The following spells, items or abilities allow travel to the Astral Plane, and will not have that function if the plane is removed:

  • An 18th-level monk's Timeless Body ability
  • A wild magic sorcerer's wild surge (2% chance)
  • The 9th level spell astral projection
  • Prismatic spray and prismatic wall's violet layer (can also banish to the Ethereal or another plane)
  • The Robe of Stars
  • A torn Bag of Devouring, Bag of Holding, Heward's Handy Haversack, or Portable Hole, or in some cases one of those placed inside the other
  • Ether cyclones on the Ethereal Plane (5% chance)

The only other core rules elements which rely on that plane are as follows:

  • Souls of slain individuals traditionally travel to their final resting place via the Astral Plane. You need to invent a new reasoning for how souls get to their afterlife or the realm of their deity.
  • The Githyanki live on the Astral Plane. Without the Astral, they either don't exist or live somewhere else.
  • Forbiddance blocks planar travel, including specifically from the Astral Plane (as do certain other spells blocking planar travel in general, like antimagic sphere, Mordenkainen's private sanctum and imprisonment); obviously, if you have no Astral Plane, those spells don't do that any more, but of course they still block travel to/from other planes.

You don't need an Astral Plane

Fundamentally, you can completely ignore the Astral Plane.

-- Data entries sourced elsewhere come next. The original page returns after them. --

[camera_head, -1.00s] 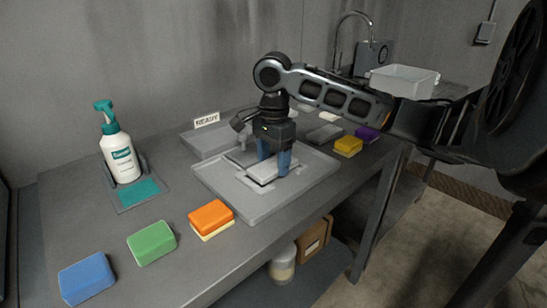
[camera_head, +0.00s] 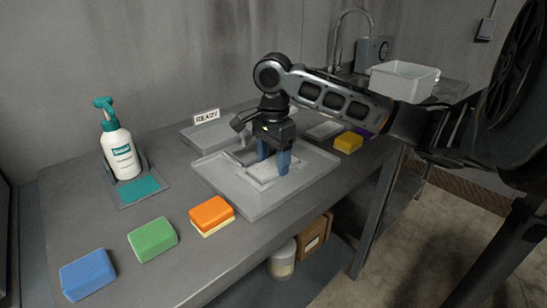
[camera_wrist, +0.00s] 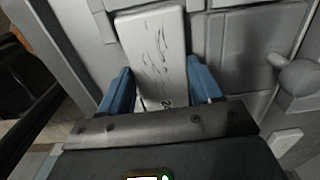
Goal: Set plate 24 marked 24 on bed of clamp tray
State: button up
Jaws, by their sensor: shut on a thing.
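Plate 24 (camera_wrist: 152,45) is a pale narrow slab with dark scratch-like marks and a partly covered number near my gripper. My gripper (camera_wrist: 160,88) is shut on it, with a blue finger at each side. In the head view, my gripper (camera_head: 274,164) points down over the middle of the grey clamp tray (camera_head: 253,207), and the plate (camera_head: 262,173) lies low and about flat there. I cannot tell whether its underside touches the bed. A rounded clamp knob (camera_wrist: 298,76) stands right of the plate in the wrist view.
A grey tray with a READY sign (camera_head: 207,116) lies behind. Orange (camera_head: 212,213), green (camera_head: 152,240) and blue (camera_head: 87,275) sponges line the front left. A spray bottle (camera_head: 121,153) stands at left, a yellow sponge (camera_head: 348,143) at right. A white bin (camera_head: 404,80) sits farther right.

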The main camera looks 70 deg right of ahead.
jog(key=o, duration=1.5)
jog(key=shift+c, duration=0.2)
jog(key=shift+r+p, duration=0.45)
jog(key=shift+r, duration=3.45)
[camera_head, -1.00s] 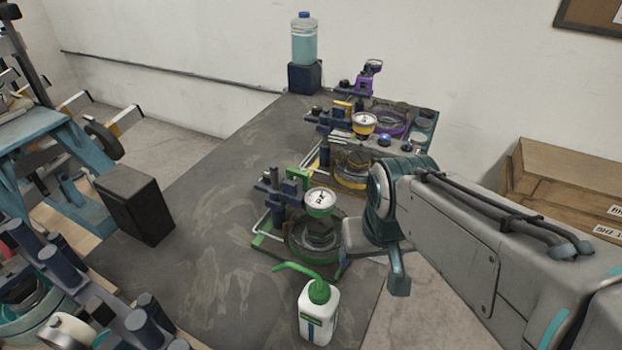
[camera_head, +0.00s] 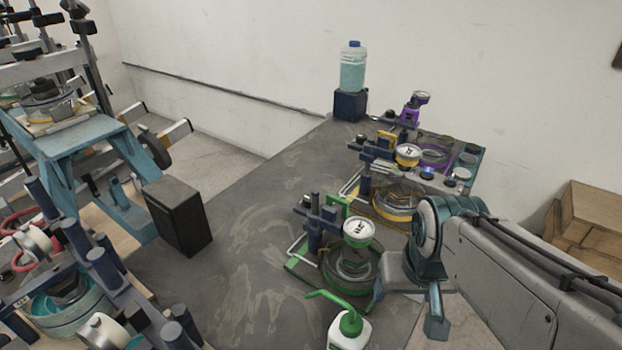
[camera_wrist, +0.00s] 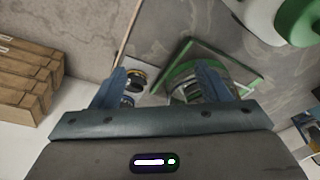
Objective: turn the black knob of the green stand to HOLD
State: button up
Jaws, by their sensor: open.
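The green stand (camera_head: 337,257) is on the dark bench in the head view, with a round white dial (camera_head: 359,229) above its green-rimmed round body. I cannot pick out its black knob or any HOLD mark. My arm's end is just right of the stand and covers part of that side. In the wrist view my gripper (camera_wrist: 163,82) is open with nothing between its fingers. Part of the green stand (camera_wrist: 250,85) shows beyond the right finger, which partly hides it. A small dark round part with a yellow band (camera_wrist: 136,78) shows beside the left finger.
A yellow stand (camera_head: 397,201) and a purple one (camera_head: 412,112) are behind the green stand. A white bottle with a green spout (camera_head: 349,330) is in front of it. A black box (camera_head: 178,217) is at left. The bench's middle is clear.

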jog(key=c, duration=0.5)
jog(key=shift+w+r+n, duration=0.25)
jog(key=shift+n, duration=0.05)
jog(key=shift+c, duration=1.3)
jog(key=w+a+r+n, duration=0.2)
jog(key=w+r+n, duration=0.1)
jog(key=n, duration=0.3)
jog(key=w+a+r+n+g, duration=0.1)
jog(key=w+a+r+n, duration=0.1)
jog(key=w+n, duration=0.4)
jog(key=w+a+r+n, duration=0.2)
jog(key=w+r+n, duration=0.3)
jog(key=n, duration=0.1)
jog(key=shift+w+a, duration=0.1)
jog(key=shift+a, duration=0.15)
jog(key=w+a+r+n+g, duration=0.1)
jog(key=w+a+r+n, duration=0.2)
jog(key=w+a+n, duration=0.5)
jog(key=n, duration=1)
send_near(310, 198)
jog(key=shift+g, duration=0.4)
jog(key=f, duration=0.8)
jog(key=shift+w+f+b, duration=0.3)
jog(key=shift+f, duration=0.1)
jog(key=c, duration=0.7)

The only significant changes you need to make are explaining how souls and planar visitors get to the realms of the gods, explaining where stuff gets banished by certain spell effects that normally send things to the Astral, resolving very high-level abilities that normally allow astral projection so that they work some other way, and explaining what happens when you place one Bags of Holding inside another.